--- Data excerpts ---
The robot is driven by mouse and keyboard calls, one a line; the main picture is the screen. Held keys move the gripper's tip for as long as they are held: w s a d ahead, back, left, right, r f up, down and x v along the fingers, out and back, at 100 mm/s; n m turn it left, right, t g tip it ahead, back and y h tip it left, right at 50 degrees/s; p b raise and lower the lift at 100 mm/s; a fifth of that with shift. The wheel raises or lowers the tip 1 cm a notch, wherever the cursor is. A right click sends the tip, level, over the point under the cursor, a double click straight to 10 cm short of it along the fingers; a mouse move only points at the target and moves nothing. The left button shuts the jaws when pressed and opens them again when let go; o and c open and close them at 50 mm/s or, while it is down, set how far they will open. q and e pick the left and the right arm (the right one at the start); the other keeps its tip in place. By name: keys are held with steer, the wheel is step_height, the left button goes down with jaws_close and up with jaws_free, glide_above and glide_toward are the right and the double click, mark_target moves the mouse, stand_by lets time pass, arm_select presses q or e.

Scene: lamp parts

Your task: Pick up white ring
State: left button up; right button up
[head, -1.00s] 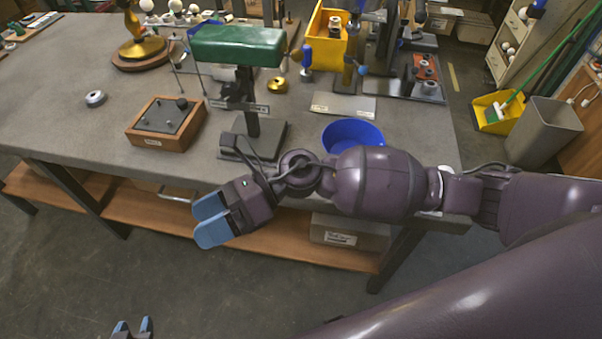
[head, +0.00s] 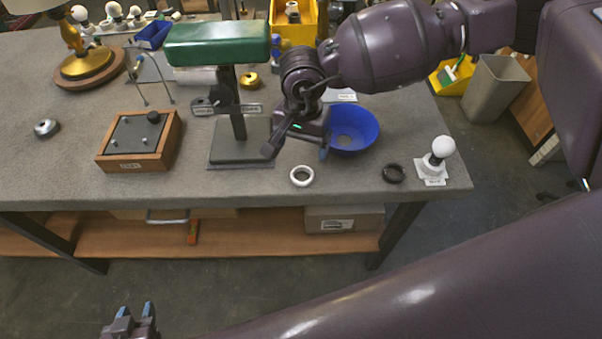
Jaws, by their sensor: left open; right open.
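The white ring (head: 294,181) lies flat near the table's front edge, in front of the green-shaded lamp and left of the blue bowl. My right gripper (head: 297,150) is open above and behind the ring, apart from it in the picture. My left gripper (head: 132,316) is open and empty at the bottom left, over the floor in front of the table.
The blue bowl (head: 368,132) stands just right of my right gripper. The green-shaded lamp (head: 218,45) is close on its left. A black ring (head: 393,174) and a white bulb on a base (head: 437,160) lie further right. A wooden control box (head: 140,143) stands left.

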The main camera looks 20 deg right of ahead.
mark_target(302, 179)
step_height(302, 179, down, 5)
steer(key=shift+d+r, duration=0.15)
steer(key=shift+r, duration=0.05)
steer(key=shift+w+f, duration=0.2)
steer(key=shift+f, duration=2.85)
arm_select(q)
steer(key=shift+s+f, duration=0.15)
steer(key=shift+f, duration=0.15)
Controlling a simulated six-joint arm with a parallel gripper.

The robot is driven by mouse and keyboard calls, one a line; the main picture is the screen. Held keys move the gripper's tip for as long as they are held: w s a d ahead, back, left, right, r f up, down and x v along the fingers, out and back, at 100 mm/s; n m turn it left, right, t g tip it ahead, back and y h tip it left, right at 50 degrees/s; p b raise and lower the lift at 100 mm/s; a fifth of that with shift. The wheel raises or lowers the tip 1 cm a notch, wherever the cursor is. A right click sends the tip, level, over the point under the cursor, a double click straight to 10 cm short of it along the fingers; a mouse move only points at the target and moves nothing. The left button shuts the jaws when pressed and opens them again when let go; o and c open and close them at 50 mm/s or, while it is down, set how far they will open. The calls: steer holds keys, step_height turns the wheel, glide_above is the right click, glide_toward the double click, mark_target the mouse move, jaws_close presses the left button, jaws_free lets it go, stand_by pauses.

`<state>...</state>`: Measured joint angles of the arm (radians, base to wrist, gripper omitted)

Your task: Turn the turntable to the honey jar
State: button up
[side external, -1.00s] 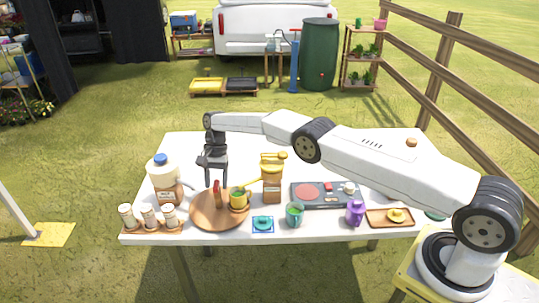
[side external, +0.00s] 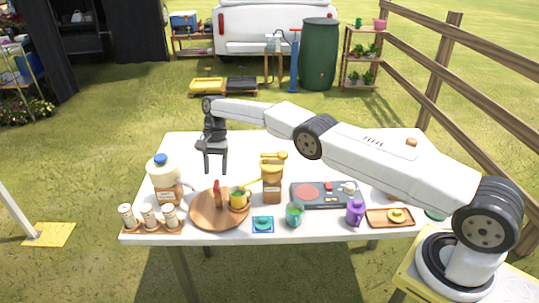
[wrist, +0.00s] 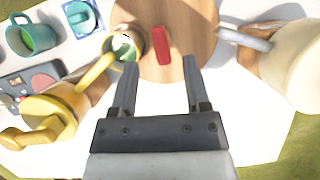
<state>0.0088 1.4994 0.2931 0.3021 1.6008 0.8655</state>
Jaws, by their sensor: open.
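The round wooden turntable (side external: 208,213) lies on the white table, and it fills the top middle of the wrist view (wrist: 187,62). A red upright peg (side external: 217,194) stands on it, also seen in the wrist view (wrist: 160,45). A yellow mug (side external: 240,200) stands at its right side. The honey jar (side external: 272,186), amber with a yellow top, stands just right of the turntable; the wrist view shows its top at left (wrist: 52,112). My gripper (side external: 216,172) is open and empty, above and behind the turntable. In the wrist view its fingers (wrist: 160,88) point toward the peg, apart from it.
A white jug with a blue lid (side external: 164,182) stands left of the turntable. A rack of small jars (side external: 152,228) is at front left. A blue coaster (side external: 263,225), green mug (side external: 295,215) and hob (side external: 325,196) lie to the right. The back of the table is clear.

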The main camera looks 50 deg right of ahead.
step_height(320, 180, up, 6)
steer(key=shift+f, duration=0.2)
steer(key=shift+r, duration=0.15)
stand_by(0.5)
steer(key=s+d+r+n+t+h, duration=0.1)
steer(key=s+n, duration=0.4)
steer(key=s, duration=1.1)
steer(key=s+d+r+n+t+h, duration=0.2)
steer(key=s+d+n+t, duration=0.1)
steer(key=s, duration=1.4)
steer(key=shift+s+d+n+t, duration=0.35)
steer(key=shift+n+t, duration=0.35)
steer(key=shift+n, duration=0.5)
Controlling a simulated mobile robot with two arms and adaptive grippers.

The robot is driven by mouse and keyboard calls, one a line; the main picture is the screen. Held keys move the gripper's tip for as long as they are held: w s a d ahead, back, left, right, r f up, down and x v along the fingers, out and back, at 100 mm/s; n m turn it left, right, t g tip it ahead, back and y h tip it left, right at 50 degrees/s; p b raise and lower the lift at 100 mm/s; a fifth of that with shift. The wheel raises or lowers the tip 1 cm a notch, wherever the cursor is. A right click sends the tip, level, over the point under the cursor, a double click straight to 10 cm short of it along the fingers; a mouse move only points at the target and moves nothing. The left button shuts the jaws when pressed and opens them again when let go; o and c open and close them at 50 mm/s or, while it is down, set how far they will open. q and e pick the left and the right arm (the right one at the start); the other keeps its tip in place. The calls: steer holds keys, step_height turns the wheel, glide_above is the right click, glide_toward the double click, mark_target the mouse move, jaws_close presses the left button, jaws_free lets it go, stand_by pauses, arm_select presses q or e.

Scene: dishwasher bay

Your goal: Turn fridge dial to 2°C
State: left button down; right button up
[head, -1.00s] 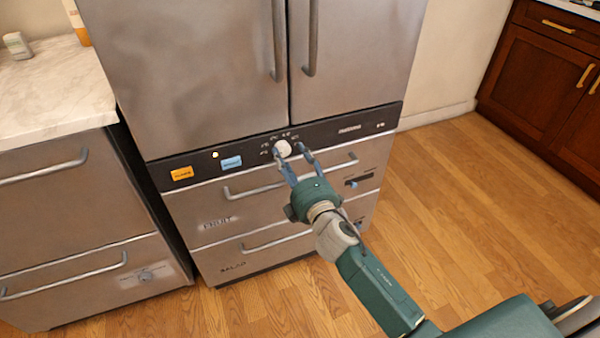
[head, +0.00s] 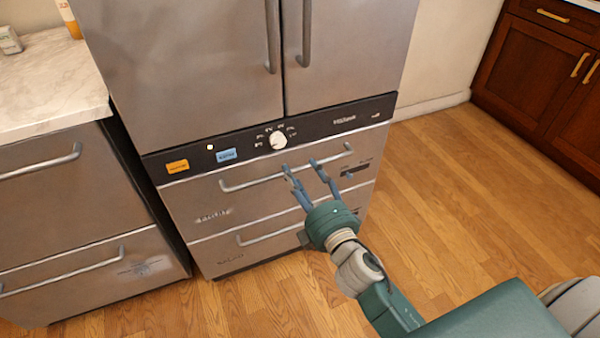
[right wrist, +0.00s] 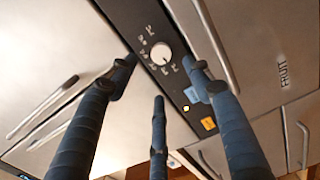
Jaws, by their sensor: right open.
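The fridge dial (head: 278,140) is a round white knob on the black control strip (head: 323,128) of the steel fridge, with small white temperature marks around its upper side. The marks are too small to read. It also shows in the right wrist view (right wrist: 161,53), beyond my fingers, with a dark pointer line. My right gripper (head: 304,167) is open and empty. Its blue fingers are below and slightly right of the dial, in front of the upper drawer, apart from the dial. My left gripper is not in view.
An orange button (head: 177,166) and a blue button (head: 227,155) sit left of the dial. The upper drawer handle (head: 250,183) runs behind my fingers. Fridge door handles (head: 304,35) hang above. A marble counter (head: 45,85) stands left; the wooden floor (head: 470,220) is clear at right.

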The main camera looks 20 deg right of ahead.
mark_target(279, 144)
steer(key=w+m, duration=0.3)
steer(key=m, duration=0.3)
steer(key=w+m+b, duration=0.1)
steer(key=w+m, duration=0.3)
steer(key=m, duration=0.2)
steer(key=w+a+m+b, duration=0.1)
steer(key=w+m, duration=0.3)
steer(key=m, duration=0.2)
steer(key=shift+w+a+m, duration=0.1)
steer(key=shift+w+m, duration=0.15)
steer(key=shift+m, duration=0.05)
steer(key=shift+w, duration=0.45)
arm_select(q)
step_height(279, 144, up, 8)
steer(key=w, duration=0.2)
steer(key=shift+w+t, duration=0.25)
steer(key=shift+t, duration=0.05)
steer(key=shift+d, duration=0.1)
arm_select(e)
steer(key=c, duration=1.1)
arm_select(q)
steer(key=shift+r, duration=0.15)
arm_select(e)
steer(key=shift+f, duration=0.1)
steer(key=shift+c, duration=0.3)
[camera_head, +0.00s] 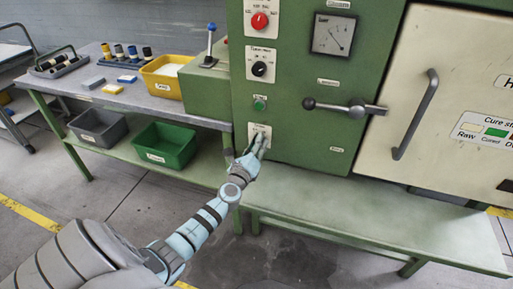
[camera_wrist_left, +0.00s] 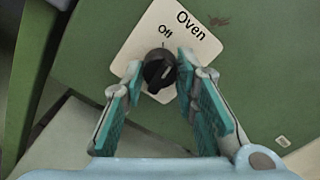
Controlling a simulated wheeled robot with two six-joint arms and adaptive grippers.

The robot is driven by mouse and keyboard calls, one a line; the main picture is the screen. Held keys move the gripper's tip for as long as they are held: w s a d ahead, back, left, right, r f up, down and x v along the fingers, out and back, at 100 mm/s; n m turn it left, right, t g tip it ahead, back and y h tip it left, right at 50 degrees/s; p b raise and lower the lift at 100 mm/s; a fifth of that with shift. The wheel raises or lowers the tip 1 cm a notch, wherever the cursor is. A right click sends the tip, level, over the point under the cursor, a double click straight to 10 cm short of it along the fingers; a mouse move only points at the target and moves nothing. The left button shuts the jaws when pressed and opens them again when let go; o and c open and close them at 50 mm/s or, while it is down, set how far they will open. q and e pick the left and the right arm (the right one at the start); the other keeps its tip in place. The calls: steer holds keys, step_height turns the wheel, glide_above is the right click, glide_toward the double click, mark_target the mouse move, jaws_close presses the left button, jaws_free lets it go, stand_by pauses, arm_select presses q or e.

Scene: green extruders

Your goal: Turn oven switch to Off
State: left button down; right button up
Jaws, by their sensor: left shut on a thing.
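The oven switch is a black round knob (camera_wrist_left: 158,72) on a white plate (camera_wrist_left: 150,38) marked "Oven" and "Off". In the head view the plate (camera_head: 260,129) is low on the green machine's front, and my gripper hides the knob. My left gripper (camera_wrist_left: 160,68) has its two teal-padded fingers on either side of the knob, shut on it. In the head view my left gripper (camera_head: 260,146) reaches the plate from below. A small pale mark shows on the knob's right side, turned away from the "Off" label above. My right gripper is not in view.
A lever handle (camera_head: 345,107) sticks out to the right. A green bench (camera_head: 370,204) runs below, and a workbench with bins (camera_head: 167,146) stands left.

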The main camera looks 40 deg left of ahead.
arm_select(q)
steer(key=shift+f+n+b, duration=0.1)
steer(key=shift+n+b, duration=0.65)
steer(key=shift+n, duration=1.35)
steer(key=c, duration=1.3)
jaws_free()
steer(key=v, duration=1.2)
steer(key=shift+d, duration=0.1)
---
Set task:
Copy each line above that contains the string "Your".

Worked answer:
Your task: Pick up white ring
Your task: Turn the turntable to the honey jar
Your goal: Turn fridge dial to 2°C
Your goal: Turn oven switch to Off

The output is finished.